Picture the moment: you are sitting in a pension fund governance meeting, watching a trustee flip past a shareholder resolution on carbon transition targets. Nobody argues against it. Two people around the table privately think it is a good idea. The vote goes down anyway, recorded as an abstention, and the meeting moves on. If you asked why, you would get a careful answer about fiduciary duty and investment mandates. What you would not get is the more honest explanation, which is that the ownership structure of the fund made a yes vote the path of most resistance before anyone opened their mouth.

This is the quiet mechanics of pension fund governance, and it shapes more corporate outcomes than most shareholders realise.

The question behind the vote

A pension fund is not a single thing. It is a layered legal arrangement, and the layer that matters most for shareholder voting is the one that answers a deceptively simple question: whose money is this, and who is responsible for growing it?

In a defined-benefit fund, the sponsoring employer guarantees the eventual payout.
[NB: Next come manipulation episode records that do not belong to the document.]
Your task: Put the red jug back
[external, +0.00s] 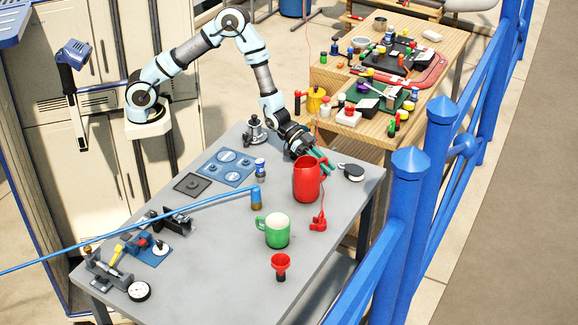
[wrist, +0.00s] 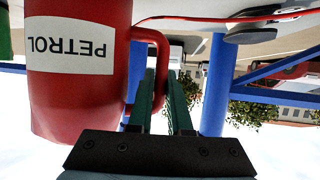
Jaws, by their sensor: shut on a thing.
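The red jug (external: 306,182) is upright at the right part of the grey table (external: 215,225). In the wrist view, which is upside down, the jug (wrist: 85,95) fills the left side, with a white PETROL label. My gripper (external: 319,161) is at the jug's far side, by its handle. In the wrist view the green fingers of my gripper (wrist: 162,78) are closed around the red handle (wrist: 158,62).
A green mug (external: 277,231), a red funnel (external: 281,266) and a red clip-like item (external: 318,224) lie in front of the jug. A black-and-white round item (external: 351,172) is to its right. A blue railing (external: 405,215) runs along the right. A cluttered wooden table (external: 345,135) stands behind.

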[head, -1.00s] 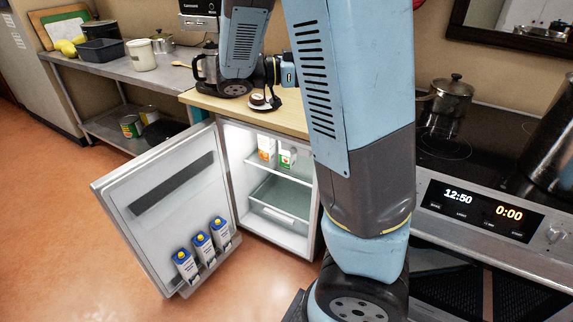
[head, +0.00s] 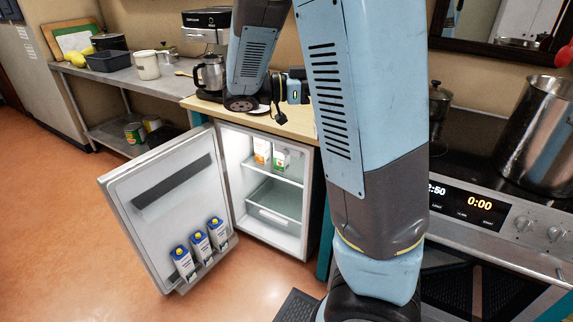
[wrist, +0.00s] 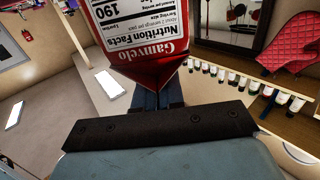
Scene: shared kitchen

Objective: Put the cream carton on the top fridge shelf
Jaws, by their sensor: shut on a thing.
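In the wrist view my gripper (wrist: 157,98) is shut on a red and white carton (wrist: 140,25). The carton is cut off by the top edge and shows a nutrition label upside down; no word "cream" is readable. In the head view my arm hides the carton, and the fingertips are not clear. The fridge (head: 310,215) stands open below the counter.
The fridge door (head: 140,235) swings out left, with three blue-and-white cartons (head: 200,247) in its rack. A coffee maker (head: 207,68) stands on the counter (head: 297,122). A stove with a large pot (head: 540,135) is at right. Floor (head: 75,235) left of the door is clear.
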The fund's trustees hold assets on behalf of beneficiaries, but the employer backstops any shortfall. That backstop changes everything about incentives. Trustees in this structure are legally obligated to act in the financial interests of members, and if a shareholder resolution carries even a theoretical risk of reducing long-term returns, voting for it becomes legally uncomfortable. Not impossible. Uncomfortable in a way that accumulates, resolution by resolution, like sediment.

In a defined-contribution fund, the structure is different. Members bear the investment risk themselves. The fund manager is often a commercial asset manager hired under contract, answerable to trustees who are themselves answerable to a sponsor. There are now multiple principals in the chain, each with their own fiduciary interpretation, and a contested shareholder resolution has to satisfy all of them before a yes vote becomes safe.
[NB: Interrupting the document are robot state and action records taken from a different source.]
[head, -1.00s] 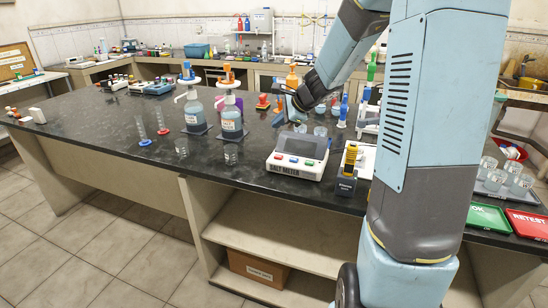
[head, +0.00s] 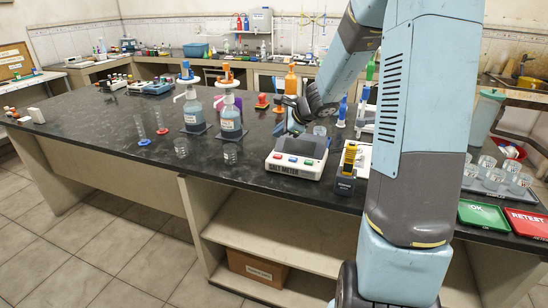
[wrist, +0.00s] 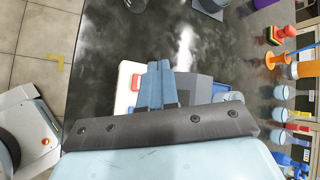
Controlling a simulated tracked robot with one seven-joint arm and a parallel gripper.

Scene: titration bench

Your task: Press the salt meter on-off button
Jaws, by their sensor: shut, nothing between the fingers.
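The salt meter (head: 297,157) is a white box with a grey display and a front row of blue, green and red buttons, near the front edge of the dark bench. Its name shows on the front face. My gripper (head: 291,126) is shut and empty, above and behind the meter in the head view. In the wrist view the blue fingertips (wrist: 159,66) lie together over the meter. I cannot tell which button is the on-off one.
A yellow-and-dark device (head: 347,165) stands close to the right of the meter. Green (head: 484,213) and red trays lie at the right.

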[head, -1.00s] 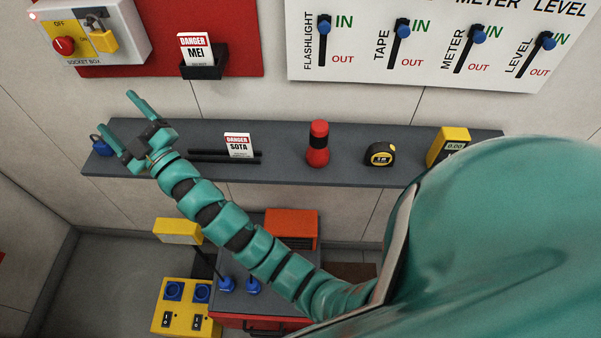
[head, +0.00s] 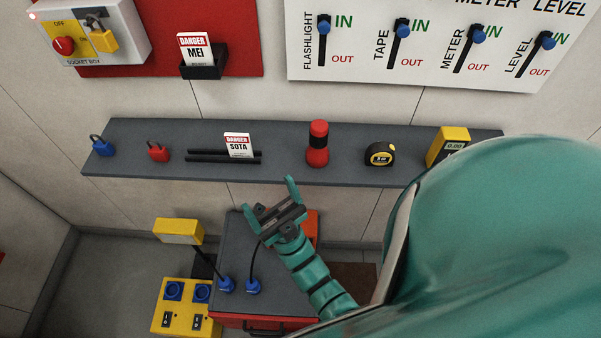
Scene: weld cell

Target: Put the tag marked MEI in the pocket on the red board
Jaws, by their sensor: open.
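The white tag marked MEI (head: 196,49), with a red DANGER header, stands upright in the black pocket (head: 203,73) on the red board (head: 240,38) at the upper left of the head view. My gripper (head: 270,196) is open and empty. It is below the front edge of the shelf, in front of the cart, well apart from the tag and the pocket. The lower part of the tag is hidden in the pocket.
The grey shelf (head: 345,174) holds a blue padlock (head: 102,148), a red padlock (head: 158,153), a SOTA tag (head: 239,146) in a black rack, a red flashlight (head: 317,146), a tape measure (head: 380,154) and a yellow meter (head: 446,146). A socket box (head: 125,45) hangs left of the pocket.

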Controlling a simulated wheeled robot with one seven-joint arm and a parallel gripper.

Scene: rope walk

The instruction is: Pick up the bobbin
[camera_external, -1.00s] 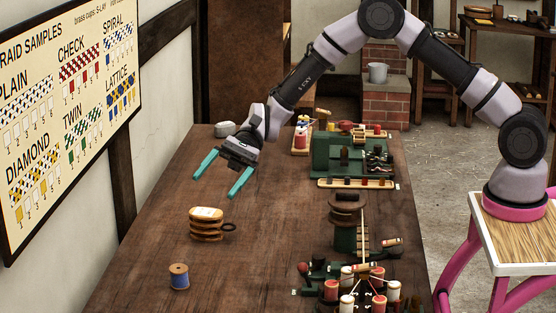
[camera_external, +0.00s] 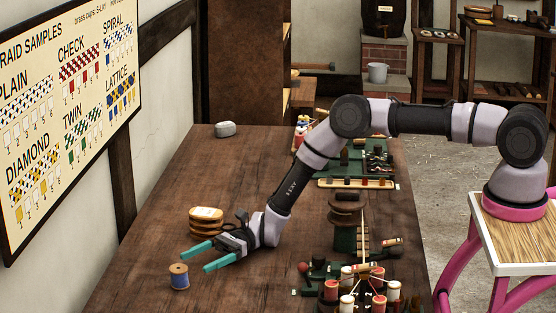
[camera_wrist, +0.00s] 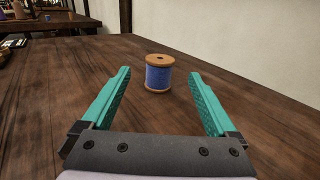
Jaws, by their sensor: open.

That word, safe, is doing a lot of work in institutional fund management. It always has.

How the chain of accountability bends the vote

Consider a worked scenario. A mid-sized pension fund, managing retirement savings for roughly forty thousand public-sector workers, holds a two-percent stake in a large manufacturing company. At the company's annual general meeting, a shareholder resolution is filed asking the board to publish a detailed transition plan for reducing carbon emissions, with specific interim targets tied to executive pay.

The fund's internal governance team reviews the resolution. They are not hostile to it. Two of the three trustees privately think it is a good idea. But the fund's investment mandate, written into its trust deed, specifies that all voting decisions must be consistent with maximising risk-adjusted returns over a thirty-year horizon. The sponsor, a local government authority, has also issued informal guidance that the fund should avoid votes that could be characterised as politically motivated, because the authority is worried about legal challenge from a small but vocal group of taxpayers.
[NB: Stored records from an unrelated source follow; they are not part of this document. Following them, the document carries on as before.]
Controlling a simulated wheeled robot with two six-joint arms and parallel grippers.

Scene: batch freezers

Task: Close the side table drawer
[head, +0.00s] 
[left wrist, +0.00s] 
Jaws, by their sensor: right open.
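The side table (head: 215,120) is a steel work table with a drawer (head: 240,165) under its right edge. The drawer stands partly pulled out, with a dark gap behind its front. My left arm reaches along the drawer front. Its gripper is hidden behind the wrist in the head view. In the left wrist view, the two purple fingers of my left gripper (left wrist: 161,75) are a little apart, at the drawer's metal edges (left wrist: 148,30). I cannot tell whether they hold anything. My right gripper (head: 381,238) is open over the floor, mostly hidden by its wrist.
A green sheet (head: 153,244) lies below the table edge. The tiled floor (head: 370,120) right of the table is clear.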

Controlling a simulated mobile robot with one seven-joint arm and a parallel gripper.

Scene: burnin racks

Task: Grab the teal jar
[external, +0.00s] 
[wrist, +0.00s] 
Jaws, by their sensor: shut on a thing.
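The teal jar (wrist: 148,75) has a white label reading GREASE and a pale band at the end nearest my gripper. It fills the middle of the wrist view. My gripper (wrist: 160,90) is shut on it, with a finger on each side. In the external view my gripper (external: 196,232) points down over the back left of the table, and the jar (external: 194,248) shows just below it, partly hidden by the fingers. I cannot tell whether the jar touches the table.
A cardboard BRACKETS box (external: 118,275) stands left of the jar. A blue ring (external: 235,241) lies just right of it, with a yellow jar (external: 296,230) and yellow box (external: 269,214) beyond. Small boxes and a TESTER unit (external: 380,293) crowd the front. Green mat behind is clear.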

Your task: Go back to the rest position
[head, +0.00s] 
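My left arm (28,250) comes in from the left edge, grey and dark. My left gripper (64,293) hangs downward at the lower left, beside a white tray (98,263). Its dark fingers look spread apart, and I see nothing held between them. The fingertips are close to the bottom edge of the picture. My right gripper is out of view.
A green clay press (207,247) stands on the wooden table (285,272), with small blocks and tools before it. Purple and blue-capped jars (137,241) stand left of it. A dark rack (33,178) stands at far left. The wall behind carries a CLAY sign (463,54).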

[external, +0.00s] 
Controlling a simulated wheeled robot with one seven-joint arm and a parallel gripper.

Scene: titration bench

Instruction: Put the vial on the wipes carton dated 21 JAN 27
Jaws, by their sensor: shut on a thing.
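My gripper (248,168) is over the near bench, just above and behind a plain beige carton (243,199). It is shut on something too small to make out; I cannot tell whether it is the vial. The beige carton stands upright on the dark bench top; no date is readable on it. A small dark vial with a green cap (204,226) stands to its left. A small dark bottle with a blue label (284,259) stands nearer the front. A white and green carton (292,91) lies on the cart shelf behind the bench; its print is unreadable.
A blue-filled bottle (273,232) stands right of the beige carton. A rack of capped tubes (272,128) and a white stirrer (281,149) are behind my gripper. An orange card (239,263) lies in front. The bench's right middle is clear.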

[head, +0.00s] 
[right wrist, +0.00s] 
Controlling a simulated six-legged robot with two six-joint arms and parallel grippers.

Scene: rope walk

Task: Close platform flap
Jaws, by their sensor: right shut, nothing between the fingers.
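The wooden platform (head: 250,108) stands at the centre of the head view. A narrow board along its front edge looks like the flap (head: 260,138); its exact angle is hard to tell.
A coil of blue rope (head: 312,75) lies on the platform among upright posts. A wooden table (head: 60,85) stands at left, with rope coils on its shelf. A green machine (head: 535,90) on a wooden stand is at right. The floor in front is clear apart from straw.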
So the governance team does what governance teams do: it looks for cover. It checks how the fund's external asset manager plans to vote the shares it manages on the fund's behalf. The asset manager, a large firm running money for dozens of similar clients, has a house policy of abstaining on resolutions that set specific executive pay conditions without board endorsement. The resolution fails to get the fund's support. Not because anyone decided to kill it. Because the structure made yes the hardest answer in the room.

This is not an edge case. It is closer to the default.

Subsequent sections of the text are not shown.